It's been a bit of a tense week for those of us monitoring the boys, but it has now had a happy ending. With the coming of the rainy season, the herbivores have scattered all over the place making it far harder for the boys to hunt. As of March 2nd, they hadn't successfully hunted for nearly a week, although they were spotted following groups of Oryx and Hartebeest towards the mountains. On the 3rd, they (especially Mushara) approached so closely to the farmhouse that James had to chase them off, and still didn't successfully hunt anything. On the 4th they became increasingly aggressive when James fed the girls, with Mushara again at the fore, but didn't bother trying to hunt for themselves.

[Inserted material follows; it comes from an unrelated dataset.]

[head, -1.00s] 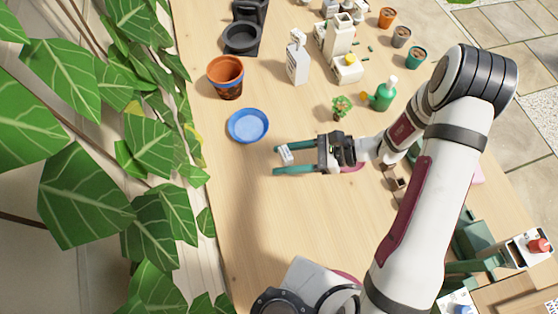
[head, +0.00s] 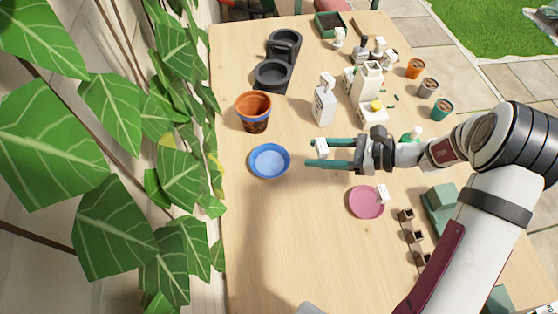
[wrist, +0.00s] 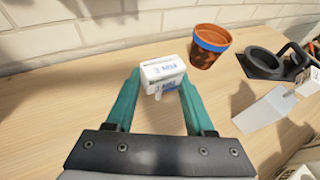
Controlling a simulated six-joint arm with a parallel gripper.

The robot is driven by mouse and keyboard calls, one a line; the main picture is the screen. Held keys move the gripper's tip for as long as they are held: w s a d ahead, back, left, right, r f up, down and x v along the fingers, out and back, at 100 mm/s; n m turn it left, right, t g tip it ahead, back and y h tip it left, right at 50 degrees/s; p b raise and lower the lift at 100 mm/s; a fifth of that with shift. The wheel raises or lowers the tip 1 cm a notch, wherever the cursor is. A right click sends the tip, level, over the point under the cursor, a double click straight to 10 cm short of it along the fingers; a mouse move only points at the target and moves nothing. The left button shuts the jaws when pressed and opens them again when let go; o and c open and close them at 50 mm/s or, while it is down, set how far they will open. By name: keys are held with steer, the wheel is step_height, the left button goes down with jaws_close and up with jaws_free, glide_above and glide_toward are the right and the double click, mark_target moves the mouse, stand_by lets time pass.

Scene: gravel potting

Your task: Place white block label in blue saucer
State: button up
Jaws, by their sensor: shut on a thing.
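My gripper (head: 318,153) reaches in from the right, its green fingers pointing left. It is shut on a small white block label (head: 321,147). In the wrist view the block label (wrist: 163,72) shows dark blue lettering and sits between the tips of my gripper (wrist: 159,92). The blue saucer (head: 270,161) lies on the table just left of the fingertips in the head view. The block label is to the right of the saucer, not over it. The saucer is not visible in the wrist view.
A terracotta pot with a blue band (head: 254,112) stands behind the saucer. Table left of the pink saucer is clear.

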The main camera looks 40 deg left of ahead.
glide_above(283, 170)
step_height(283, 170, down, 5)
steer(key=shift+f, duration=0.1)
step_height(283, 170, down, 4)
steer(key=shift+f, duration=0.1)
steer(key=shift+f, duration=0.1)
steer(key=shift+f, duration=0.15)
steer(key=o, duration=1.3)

Reluctant as we were to start feeding them again, it was obvious that they needed a boost and on March 5th, James located a recent leopard kill (a young Oryx) and placed it in the boys path. The leopard had only eaten a little before leaving so there was plenty left. James moved it far enough away so that the leopard couldn't find it again. The boys tucked in and ate their fill.
The following day the boys spent a relaxing day, with Mushara spending time with Rosy and Ra with Misty. They didn't leave the vicinity of the pens all day.

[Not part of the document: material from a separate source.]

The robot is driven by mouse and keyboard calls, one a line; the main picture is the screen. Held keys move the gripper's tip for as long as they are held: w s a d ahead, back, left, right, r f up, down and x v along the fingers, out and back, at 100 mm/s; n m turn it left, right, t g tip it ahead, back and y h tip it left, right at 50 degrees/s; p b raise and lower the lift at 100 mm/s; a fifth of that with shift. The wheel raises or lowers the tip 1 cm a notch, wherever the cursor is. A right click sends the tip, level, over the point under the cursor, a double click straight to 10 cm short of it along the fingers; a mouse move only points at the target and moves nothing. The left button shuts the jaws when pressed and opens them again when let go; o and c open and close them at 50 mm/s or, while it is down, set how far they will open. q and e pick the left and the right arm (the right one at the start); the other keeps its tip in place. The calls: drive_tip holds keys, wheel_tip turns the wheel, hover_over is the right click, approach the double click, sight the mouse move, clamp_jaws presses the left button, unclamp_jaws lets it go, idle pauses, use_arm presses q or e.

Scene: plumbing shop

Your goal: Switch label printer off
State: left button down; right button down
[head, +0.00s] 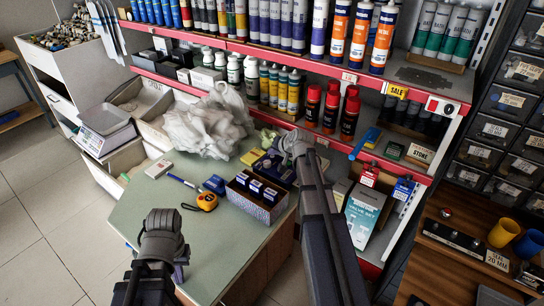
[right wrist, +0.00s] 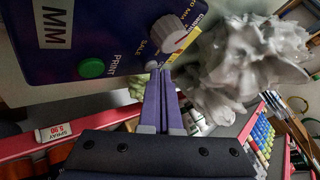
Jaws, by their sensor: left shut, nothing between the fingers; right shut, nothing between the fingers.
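The label printer (head: 272,167) is a dark blue box on the green counter, partly covered by my right arm in the head view. My left gripper (head: 180,270) is shut and empty over the near side of the counter, away from the printer.
A box of dark blue packs (head: 258,200), an orange tape measure (head: 206,201) and a blue marker (head: 183,181) lie on the counter. A crumpled whitish plastic bag (head: 210,125) is behind them. Shelves of cartridges and cans rise at the back.

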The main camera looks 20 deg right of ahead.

On March 7th, the boys again headed out onto the pan after spending only a brief period looking for the girls at the pen. At some time around 6pm they successfully hunted a Springbok! The last data point for this day is the kill site.

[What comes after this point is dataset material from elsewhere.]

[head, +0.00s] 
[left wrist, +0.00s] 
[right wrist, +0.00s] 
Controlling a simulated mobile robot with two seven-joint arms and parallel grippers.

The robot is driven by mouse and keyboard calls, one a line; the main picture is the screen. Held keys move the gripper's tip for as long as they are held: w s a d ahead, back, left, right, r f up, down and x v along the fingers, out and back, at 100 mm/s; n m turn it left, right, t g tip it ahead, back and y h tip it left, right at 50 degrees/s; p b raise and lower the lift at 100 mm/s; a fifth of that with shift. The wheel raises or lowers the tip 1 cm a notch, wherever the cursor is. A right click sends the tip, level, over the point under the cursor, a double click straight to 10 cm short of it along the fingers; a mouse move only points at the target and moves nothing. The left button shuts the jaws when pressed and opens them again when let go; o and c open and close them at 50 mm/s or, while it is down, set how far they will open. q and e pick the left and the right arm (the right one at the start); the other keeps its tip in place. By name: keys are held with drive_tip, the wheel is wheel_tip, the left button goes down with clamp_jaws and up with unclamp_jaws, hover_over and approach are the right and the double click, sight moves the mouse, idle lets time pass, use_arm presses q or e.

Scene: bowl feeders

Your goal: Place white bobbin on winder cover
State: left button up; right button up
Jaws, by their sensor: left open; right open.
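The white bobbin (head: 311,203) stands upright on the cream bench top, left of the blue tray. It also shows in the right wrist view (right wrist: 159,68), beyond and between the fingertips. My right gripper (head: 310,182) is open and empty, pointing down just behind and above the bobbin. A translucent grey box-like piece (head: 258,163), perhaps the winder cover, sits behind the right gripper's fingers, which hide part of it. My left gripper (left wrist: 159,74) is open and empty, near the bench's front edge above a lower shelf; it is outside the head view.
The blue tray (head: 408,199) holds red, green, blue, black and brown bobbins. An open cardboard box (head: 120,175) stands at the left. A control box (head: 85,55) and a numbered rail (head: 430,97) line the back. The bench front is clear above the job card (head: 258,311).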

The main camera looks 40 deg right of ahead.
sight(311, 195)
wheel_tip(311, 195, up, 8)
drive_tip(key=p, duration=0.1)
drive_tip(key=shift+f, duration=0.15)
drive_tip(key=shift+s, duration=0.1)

The satellite collars on both Mushara and the female have now switched over to their second (and final) duty cycle. This means that instead of them recording GPS data every 2 hrs, and transmitting it back to us each day, they now record GPS data only every 12 hrs and transmit to us one a week. This was a pre-programmed changeover that is set in the collars' memories just before fitting on the cats. The reduced activity will extend the battery life considerably.